Tokoh Aku dalam buku ini akhirnya tahu kenapa selama ini foto Ayah mengangkat piala selalu disembunyikan oleh orang tua-nya, karena tak ingin kepedihan di masa itu kembali dalam hidup mereka. Tokoh Aku akhirnya mencoba meneruskan cita2 Ayah menjadi pemain tim nasional PSSI, meski harus gugur di babak penyisihan tahap selanjutnya. Namun kegagalan tersebut berhasil ditebusnya dengan kaos Real Madrid yang ditanda tangani Luis Figo pemain favorit Ayah-nya, saat petualangan-nya ke Eropa.
Hemm, buku yang menarik, dan sangat layak koleksi sebagai bagian dari koleksi anda, meski covernya kurang cantik dan jomplang dengan cover2 lain dari buku karya Andrea.

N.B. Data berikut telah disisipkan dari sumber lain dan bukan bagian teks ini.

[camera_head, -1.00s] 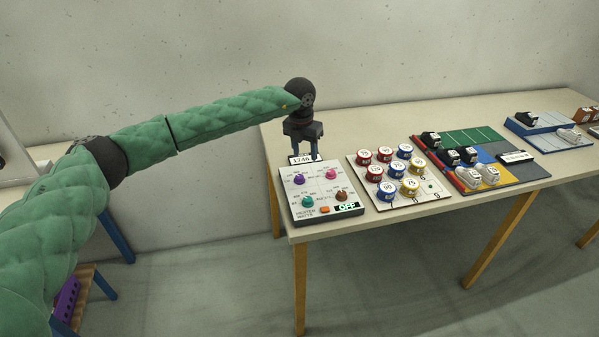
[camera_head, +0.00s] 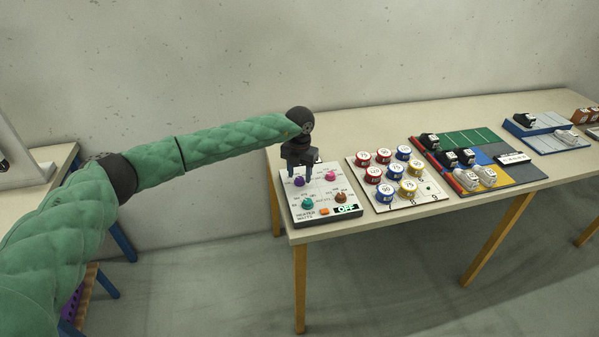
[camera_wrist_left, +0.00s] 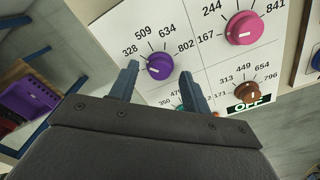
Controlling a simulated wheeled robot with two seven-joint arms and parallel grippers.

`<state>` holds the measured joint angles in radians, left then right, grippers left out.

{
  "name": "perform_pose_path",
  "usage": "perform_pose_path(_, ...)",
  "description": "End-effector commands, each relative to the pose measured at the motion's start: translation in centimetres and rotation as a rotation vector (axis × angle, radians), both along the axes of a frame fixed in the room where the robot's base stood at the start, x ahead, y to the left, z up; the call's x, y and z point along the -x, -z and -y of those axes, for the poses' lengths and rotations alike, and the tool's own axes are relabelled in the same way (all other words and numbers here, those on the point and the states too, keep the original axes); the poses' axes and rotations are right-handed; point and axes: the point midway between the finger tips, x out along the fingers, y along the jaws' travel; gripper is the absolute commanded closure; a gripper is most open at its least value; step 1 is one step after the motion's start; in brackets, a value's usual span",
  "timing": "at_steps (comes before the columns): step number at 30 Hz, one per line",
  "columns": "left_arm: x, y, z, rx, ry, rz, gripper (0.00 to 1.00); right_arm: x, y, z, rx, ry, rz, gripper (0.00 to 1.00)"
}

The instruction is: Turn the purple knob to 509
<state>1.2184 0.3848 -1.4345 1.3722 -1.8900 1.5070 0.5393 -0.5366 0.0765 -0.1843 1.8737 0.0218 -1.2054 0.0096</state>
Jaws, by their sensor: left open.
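The purple knob (camera_head: 299,181) is on the white control panel (camera_head: 325,211) at the near left of the table. In the left wrist view the purple knob (camera_wrist_left: 160,66) has marks 328, 509, 634 and 802 around it; its pale pointer line is on the left side, near 328. My left gripper (camera_head: 301,172) is over the panel's back left part. In the left wrist view my left gripper (camera_wrist_left: 160,78) is open, its two fingers apart on either side of the knob's near side, with nothing held. My right gripper is not in view.
The panel also has a pink knob (camera_head: 330,176), a teal knob (camera_head: 307,203), a brown knob (camera_head: 341,197), an orange button (camera_head: 324,211) and a display (camera_head: 346,209) reading OFF. A board of round tins (camera_head: 428,197) and a shoe mat (camera_head: 483,140) lie to the right.

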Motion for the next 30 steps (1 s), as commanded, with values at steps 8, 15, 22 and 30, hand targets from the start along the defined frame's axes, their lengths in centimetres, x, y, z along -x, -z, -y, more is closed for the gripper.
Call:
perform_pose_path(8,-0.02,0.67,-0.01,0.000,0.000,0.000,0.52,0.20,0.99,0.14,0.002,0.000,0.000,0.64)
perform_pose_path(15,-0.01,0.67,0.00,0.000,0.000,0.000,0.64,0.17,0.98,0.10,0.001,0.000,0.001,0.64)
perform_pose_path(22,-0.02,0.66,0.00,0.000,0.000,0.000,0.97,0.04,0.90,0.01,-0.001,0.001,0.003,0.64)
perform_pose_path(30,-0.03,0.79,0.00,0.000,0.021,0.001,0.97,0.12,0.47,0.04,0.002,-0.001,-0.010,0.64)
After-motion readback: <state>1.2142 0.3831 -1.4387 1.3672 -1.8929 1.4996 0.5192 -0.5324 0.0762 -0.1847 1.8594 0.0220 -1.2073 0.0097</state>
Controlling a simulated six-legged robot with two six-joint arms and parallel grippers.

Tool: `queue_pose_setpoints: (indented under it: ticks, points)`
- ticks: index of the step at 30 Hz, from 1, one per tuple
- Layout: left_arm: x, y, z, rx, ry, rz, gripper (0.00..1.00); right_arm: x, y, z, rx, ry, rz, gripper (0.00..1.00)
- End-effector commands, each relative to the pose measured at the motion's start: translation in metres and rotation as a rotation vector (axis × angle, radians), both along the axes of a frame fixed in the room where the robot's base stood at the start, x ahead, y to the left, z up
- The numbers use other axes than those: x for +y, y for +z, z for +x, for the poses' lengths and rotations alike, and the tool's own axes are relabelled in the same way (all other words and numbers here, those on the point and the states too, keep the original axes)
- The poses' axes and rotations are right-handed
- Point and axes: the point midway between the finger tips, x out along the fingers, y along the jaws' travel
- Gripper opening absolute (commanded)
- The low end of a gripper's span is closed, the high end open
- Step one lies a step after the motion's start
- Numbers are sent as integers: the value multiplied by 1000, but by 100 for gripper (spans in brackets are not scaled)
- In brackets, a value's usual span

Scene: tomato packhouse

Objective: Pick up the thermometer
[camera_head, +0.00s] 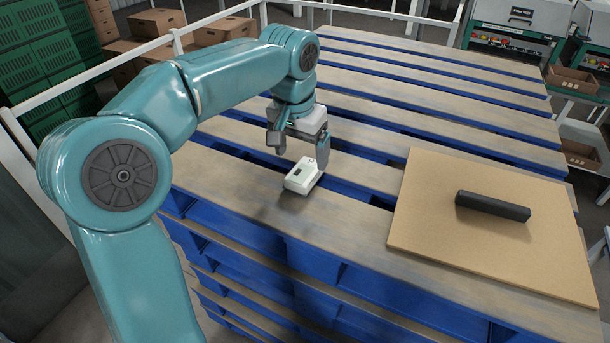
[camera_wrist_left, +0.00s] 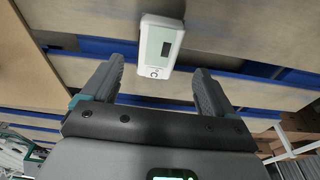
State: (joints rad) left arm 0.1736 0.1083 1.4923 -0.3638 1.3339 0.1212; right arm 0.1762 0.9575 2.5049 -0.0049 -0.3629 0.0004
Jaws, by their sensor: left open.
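In the head view the thermometer (camera_head: 303,176) lies on a wooden slat near the front edge of the blue pallet stack. In the left wrist view the thermometer (camera_wrist_left: 160,46) shows beyond the fingertips, between their lines, with its display and a round button facing the camera. My left gripper (camera_head: 298,150) is open and empty, just above and behind the thermometer and apart from it. Its two fingers also show in the left wrist view (camera_wrist_left: 160,82). My right gripper is not in view.
A tan board (camera_head: 425,215) lies on the pallet at the right, with a black bar (camera_head: 492,207) on it. Gaps run between the wooden slats (camera_head: 420,75). Green crates (camera_head: 40,60) and cardboard boxes (camera_head: 222,31) stand beyond a white rail at the left.

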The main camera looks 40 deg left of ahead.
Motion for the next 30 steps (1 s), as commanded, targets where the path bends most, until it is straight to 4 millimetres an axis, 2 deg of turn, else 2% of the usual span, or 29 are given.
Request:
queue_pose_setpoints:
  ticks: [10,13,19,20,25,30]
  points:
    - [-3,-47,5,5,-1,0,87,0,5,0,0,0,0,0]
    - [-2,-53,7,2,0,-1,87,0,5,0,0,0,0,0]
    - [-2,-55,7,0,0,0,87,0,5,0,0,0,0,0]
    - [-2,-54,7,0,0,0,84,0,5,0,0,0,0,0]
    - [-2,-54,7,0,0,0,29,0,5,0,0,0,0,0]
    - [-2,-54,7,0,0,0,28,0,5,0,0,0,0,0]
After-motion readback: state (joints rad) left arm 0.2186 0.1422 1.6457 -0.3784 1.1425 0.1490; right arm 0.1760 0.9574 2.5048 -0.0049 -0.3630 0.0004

Dark History of US President - Michael Kerrigan

Tertarik dengan koleksi foto2 yang komprehensif dari buku ini, tanpa pikir panjang langsung saya beli, namun sayang-nya kualitas terjemahan-nya tidak mendukung, bahkan ada paragraf yang tercetak sampai dua kali. Sepertinya Elex Media harus lebih meningkatkan kualitas “proof reader” sehingga sampai di tangan pembaca dengan kualitas yang terjaga.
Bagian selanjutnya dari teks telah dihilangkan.